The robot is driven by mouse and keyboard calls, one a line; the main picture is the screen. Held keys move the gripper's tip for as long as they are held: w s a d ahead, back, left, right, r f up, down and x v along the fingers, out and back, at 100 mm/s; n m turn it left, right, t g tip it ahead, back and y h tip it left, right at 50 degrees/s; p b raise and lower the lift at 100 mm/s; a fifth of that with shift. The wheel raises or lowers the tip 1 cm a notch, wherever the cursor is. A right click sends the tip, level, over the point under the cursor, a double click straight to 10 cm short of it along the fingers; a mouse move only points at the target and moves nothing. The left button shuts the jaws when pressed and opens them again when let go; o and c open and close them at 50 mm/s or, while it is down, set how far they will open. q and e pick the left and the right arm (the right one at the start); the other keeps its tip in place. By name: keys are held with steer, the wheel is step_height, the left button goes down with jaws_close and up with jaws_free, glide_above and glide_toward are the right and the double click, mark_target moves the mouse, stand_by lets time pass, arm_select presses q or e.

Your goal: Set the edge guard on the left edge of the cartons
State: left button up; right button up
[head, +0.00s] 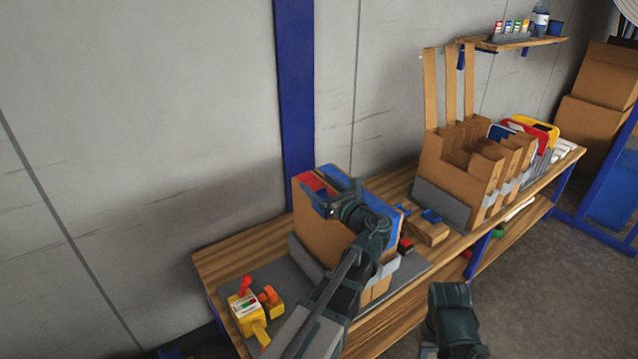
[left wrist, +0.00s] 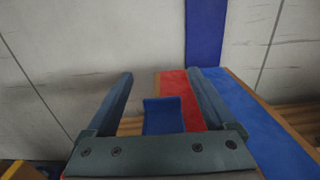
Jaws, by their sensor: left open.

#####

_The exercise_
Copy out all of the data word for word. Do not carry over any picture.

_Correct response_
The robot is driven by mouse and keyboard calls, one a line; the main picture is the screen. Held keys move the gripper's tip for as long as they are held: w s a d ahead, back, left, right, r f up, down and x v along the fingers, out and back, at 100 mm/s; n m turn it left, right, t g tip it ahead, back and y h tip it left, right at 50 degrees/s; p b raise and lower the lift at 100 mm/s; a fifth of that with shift. The wheel raises or lowers the tip 1 cm a notch, wherever the cursor is. A right click sends the tip, level, over the point under the cursor, a double click straight to 10 cm short of it along the fingers; a mouse move only points at the target and moves nothing. The left button shuts the jaws when pressed and opens them again when let go; o and c open and close them at 50 mm/s or, while it is down, set how far they will open. q and e pick the left and the right arm (the right one at the start); the other keeps its tip in place. By name: keys are held with steer, the wheel is step_height, the left button goes down with jaws_close and up with jaws_free, glide_above and glide_toward are the right and the double click, mark_target moves the mouse, stand_by lets time pass, arm_select presses q or e.

Your goal: Set the edge guard on the left edge of the cartons
State: left button up; right button up
[head, +0.00s] 
[left wrist, +0.00s] 
Jaws, by their sensor: left open.

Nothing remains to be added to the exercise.